- **What you have to do**:
Only the lines from the one containing "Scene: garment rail" through the one containing "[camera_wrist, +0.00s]" belong in the answer; copy them exactly and leave out pictures.

<<<<

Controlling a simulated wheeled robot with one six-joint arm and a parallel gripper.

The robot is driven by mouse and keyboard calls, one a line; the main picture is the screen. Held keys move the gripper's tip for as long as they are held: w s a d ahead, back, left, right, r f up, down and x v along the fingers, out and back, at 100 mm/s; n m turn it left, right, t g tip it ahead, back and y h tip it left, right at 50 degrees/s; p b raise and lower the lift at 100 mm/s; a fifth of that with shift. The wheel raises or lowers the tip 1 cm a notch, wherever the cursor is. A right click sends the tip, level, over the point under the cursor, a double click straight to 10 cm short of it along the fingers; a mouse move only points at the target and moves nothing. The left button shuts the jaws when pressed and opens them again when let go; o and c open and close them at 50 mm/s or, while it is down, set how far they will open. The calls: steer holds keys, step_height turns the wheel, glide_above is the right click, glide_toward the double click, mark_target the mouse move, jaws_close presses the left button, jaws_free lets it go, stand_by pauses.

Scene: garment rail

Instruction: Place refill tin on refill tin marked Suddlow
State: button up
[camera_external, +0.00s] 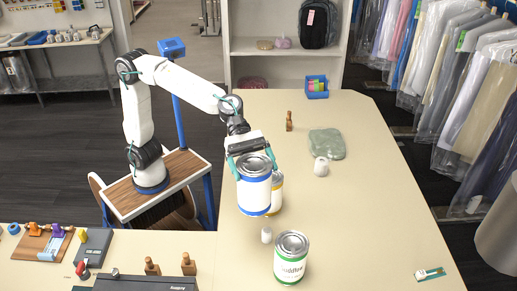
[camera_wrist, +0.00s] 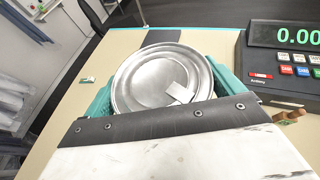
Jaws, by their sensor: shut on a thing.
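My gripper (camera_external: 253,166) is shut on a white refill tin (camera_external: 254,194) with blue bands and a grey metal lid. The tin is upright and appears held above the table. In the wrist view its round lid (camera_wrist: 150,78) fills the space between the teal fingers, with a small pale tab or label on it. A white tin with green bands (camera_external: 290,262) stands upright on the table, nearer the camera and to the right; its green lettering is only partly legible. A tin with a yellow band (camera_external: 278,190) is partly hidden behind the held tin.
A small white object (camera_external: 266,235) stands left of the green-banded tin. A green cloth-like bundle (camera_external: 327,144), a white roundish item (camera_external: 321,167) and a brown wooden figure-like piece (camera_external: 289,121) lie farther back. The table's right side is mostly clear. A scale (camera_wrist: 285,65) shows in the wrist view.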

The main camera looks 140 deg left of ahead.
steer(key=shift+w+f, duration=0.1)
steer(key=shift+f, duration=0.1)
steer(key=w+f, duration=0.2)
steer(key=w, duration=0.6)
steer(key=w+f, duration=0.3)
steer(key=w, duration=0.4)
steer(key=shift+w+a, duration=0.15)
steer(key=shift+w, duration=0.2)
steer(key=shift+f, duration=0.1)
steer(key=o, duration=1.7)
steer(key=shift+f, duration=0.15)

>>>>

- **Exercise answer**:
Scene: garment rail

Instruction: Place refill tin on refill tin marked Suddlow
State: button up
[camera_external, +0.00s] 
[camera_wrist, +0.00s] 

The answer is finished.